◆ Task description: Copy out all the lines exactly. Omit pictures.

◆ Recorded information:
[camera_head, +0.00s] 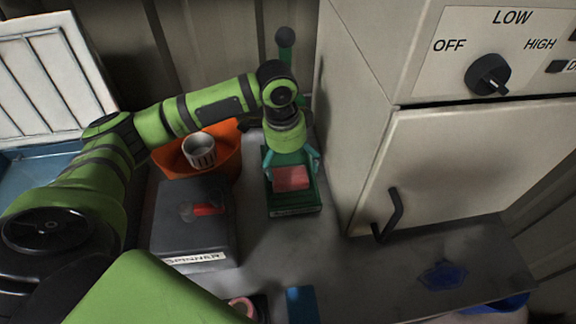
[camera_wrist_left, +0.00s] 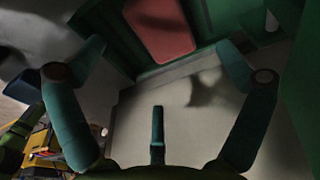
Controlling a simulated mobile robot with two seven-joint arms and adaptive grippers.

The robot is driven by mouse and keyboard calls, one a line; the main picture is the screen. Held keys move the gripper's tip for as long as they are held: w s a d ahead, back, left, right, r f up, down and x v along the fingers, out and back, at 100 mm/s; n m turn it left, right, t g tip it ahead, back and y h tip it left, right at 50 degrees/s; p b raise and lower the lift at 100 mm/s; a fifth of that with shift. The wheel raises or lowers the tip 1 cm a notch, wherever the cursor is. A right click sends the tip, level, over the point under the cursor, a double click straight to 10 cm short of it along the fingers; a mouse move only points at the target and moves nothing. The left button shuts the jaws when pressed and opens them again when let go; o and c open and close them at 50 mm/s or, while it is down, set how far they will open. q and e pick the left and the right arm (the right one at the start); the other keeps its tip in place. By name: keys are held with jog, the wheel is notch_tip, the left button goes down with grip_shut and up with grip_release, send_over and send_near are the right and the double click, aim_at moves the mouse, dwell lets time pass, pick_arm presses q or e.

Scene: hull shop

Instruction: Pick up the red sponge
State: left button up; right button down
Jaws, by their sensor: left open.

◆ Answer to this exercise:
[camera_head, +0.00s] 
[camera_wrist_left, +0.00s] 
Controlling a simulated mobile robot with two seven-joint arms and adaptive grippers.

The robot is driven by mouse and keyboard calls, one a line; the main picture is the screen. Held keys move the gripper's tip for as long as they are held: w s a d ahead, back, left, right, r f up, down and x v along the fingers, out and back, at 100 mm/s; n m turn it left, right, t g tip it ahead, back and y h tip it left, right at 50 degrees/s; p b raise and lower the lift at 100 mm/s; a fifth of that with shift. The wheel raises or lowers the tip 1 cm a notch, wherever the cursor is. A right click sends the tip, level, over the point under the cursor, a double click straight to 10 cm short of it along the fingers; a mouse move only points at the target and moves nothing. The left button shuts the jaws when pressed and opens them again when let go; o and c open and close them at 50 mm/s or, while it is down, set how far they will open. q and e pick the left and the right arm (the right one at the start); the other keeps its tip in place. By name: keys are held with jog, the wheel is notch_tip, the left button goes down with grip_shut and up with grip_release, send_over and send_near are the right and the double click, aim_at moves the mouse, dwell lets time pass, pick_arm presses q or e.

Scene: hull shop

Instruction: Pick up the red sponge
State: left button up; right button down
Jaws, by their sensor: left open.

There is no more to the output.